** start **

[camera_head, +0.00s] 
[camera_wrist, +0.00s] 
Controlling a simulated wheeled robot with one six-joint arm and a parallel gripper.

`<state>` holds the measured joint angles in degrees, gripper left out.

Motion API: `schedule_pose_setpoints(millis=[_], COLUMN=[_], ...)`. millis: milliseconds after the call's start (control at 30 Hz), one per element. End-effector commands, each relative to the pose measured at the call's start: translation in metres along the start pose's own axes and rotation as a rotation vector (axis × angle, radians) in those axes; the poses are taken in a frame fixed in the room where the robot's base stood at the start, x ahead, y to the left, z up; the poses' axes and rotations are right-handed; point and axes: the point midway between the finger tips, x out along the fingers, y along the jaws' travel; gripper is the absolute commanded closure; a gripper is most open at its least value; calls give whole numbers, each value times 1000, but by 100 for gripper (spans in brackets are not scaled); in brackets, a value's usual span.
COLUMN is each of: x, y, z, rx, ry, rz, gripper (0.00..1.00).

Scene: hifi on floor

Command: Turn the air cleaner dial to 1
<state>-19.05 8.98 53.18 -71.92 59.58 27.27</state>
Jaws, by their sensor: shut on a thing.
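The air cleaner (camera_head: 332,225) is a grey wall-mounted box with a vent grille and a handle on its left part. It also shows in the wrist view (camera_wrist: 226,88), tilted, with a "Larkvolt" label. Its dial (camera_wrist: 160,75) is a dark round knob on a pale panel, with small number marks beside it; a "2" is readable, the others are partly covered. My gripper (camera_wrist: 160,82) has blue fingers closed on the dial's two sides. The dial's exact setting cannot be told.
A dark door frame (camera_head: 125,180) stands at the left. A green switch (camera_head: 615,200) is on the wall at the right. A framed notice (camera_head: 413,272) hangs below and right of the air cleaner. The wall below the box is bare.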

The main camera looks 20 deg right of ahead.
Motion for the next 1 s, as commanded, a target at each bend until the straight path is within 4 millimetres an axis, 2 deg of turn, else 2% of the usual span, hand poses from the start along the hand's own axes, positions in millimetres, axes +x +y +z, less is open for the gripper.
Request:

** end **

EXERCISE DESCRIPTION → Where a line of the material above holds the string "axes", copy that line.

EXERCISE ANSWER →
Motion API: `schedule_pose_setpoints(millis=[_], COLUMN=[_], ...)`. millis: milliseconds after the call's start (control at 30 Hz), one per element. End-effector commands, each relative to the pose measured at the call's start: translation in metres along the start pose's own axes and rotation as a rotation vector (axis × angle, radians) in those axes; the poses are taken in a frame fixed in the room where the robot's base stood at the start, x ahead, y to the left, z up; the poses' axes and rotations are right-handed; point and axes: the point midway between the finger tips, x out along the fingers, y along the jaws' travel; gripper is the absolute commanded closure; a gripper is most open at its least value; calls give whole numbers, each value times 1000, but by 100 for gripper (spans in brackets are not scaled); in brackets, a value's usual span.
Motion for the next 1 s, as commanded, a target at each bend until the straight path is within 4 millimetres an axis, 2 deg of turn, else 2% of the usual span, hand poses from the start along the hand's own axes, positions in millimetres, axes +x +y +z, less is open for the gripper.

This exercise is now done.